EXERCISE OBJECTIVE: Copy each line that has the string "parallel" somewhere in it.

(Records of robot episodes)
'''
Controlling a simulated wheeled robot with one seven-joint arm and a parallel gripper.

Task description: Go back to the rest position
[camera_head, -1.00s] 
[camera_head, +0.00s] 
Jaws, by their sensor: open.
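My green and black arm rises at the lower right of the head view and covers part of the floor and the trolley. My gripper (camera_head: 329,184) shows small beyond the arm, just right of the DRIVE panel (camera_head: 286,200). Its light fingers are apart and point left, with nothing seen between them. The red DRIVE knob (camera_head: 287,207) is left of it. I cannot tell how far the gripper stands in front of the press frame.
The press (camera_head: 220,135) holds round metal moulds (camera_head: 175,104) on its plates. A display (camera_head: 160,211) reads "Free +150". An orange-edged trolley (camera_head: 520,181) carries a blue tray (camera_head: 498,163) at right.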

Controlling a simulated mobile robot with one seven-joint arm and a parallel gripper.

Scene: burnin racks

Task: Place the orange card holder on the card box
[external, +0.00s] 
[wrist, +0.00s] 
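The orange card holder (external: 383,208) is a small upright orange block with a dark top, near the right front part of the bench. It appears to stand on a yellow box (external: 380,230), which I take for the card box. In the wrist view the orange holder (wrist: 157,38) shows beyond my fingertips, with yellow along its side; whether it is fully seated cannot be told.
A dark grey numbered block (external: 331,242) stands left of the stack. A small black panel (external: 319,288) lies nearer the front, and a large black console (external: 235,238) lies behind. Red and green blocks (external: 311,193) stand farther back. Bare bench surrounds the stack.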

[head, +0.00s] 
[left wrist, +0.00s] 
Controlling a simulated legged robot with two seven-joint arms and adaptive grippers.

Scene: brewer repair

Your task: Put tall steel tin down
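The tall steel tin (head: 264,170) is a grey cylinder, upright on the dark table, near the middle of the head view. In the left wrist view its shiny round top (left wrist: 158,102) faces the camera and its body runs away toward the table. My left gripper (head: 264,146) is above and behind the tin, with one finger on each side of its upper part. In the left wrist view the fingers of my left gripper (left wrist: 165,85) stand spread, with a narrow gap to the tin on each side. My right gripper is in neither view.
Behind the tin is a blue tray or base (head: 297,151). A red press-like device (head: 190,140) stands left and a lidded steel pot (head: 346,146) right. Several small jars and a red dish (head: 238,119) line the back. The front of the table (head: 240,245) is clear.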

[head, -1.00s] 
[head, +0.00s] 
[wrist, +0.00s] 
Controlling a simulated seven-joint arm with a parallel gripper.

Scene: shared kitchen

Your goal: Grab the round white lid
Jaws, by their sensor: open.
'''
EXERCISE SOLUTION:
Controlling a simulated wheeled robot with one seven-joint arm and a parallel gripper.
Controlling a simulated mobile robot with one seven-joint arm and a parallel gripper.
Controlling a simulated seven-joint arm with a parallel gripper.

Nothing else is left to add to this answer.